WRITTEN INSTRUCTION: Copy out all the lines where "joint" shows up.

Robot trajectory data
[Begin]

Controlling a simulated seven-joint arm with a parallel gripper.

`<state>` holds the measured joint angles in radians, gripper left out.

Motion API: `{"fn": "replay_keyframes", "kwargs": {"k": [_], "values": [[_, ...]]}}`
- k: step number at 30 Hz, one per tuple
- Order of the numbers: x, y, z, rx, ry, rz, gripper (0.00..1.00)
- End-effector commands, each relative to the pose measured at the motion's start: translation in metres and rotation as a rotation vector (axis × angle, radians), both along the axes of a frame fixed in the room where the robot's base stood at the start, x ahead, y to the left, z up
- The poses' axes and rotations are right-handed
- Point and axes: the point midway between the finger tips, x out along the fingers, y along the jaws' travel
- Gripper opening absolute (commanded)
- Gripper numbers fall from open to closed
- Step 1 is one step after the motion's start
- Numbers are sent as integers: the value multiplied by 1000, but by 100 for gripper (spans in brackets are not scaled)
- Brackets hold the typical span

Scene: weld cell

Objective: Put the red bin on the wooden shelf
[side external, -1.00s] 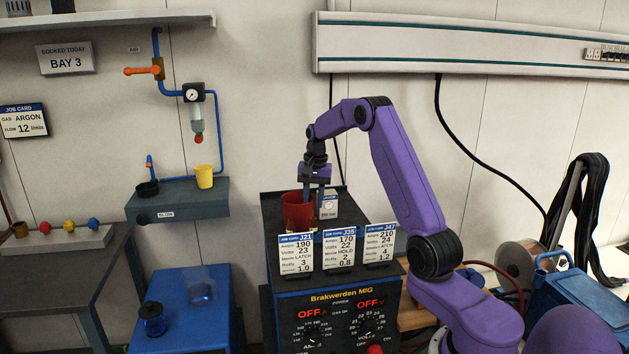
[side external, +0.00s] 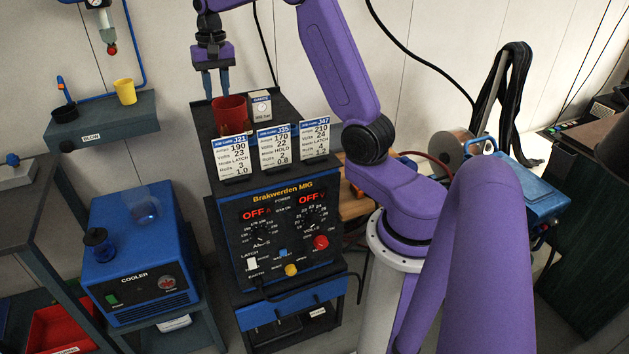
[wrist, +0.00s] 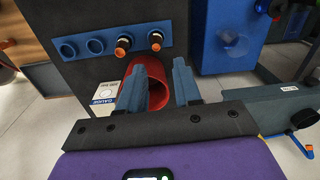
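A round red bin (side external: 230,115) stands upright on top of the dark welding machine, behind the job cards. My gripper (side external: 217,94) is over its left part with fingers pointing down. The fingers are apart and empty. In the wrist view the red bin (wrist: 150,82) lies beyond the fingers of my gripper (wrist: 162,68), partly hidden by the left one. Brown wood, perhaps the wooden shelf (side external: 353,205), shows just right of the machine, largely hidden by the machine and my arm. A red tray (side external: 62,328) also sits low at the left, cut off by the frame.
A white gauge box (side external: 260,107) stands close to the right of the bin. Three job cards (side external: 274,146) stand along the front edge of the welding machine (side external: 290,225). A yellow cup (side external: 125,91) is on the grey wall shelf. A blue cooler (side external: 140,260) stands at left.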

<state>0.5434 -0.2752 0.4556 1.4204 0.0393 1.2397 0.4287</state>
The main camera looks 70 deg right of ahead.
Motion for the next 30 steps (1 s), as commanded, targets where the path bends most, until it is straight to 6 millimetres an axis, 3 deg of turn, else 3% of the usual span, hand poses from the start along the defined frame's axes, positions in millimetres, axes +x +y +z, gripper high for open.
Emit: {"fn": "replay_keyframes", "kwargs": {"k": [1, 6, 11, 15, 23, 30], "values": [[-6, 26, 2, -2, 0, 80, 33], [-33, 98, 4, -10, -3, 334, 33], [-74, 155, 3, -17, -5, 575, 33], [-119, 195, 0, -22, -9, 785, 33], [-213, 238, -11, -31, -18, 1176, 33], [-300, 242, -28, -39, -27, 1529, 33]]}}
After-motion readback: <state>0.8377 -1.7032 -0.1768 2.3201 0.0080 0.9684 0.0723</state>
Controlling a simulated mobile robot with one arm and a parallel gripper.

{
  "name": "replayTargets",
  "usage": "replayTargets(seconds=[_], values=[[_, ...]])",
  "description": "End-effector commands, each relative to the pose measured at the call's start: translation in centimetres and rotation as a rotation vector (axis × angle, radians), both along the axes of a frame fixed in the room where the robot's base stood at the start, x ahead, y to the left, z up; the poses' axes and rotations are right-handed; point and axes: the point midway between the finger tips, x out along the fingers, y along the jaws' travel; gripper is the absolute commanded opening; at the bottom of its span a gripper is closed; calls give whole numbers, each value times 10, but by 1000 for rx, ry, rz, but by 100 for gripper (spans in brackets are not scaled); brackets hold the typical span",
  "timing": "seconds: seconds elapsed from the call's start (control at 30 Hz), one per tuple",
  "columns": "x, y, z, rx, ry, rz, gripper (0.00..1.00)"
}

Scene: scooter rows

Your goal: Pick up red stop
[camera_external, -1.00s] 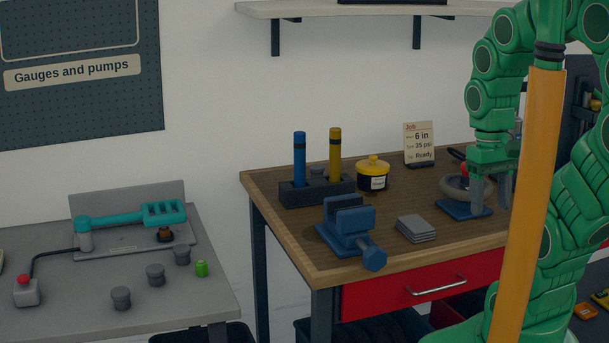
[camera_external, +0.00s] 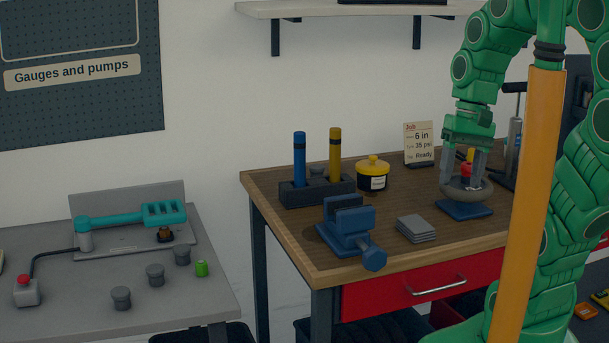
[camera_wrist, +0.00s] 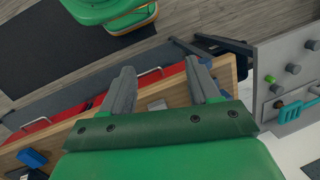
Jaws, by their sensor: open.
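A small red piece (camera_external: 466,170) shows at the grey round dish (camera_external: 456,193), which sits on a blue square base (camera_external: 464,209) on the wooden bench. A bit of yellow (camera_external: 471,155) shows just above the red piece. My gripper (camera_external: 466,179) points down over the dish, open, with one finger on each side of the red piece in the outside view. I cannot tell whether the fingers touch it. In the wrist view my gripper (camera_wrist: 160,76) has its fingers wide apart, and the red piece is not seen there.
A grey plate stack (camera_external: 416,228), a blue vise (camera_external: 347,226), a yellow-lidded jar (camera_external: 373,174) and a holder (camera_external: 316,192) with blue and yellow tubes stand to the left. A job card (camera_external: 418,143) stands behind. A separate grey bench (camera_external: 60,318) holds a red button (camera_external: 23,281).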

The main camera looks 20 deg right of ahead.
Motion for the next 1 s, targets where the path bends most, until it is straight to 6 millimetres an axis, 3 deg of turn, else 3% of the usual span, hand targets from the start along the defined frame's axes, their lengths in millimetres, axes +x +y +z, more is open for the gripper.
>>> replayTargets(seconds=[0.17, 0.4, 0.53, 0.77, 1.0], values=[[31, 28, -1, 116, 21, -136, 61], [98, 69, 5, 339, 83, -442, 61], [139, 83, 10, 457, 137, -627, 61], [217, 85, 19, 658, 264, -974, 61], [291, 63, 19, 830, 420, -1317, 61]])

[End]

OUTPUT FOR THIS TASK:
Controlling a simulated seven-joint arm with a parallel gripper.
`<state>` holds the measured joint angles in radians, gripper left out.

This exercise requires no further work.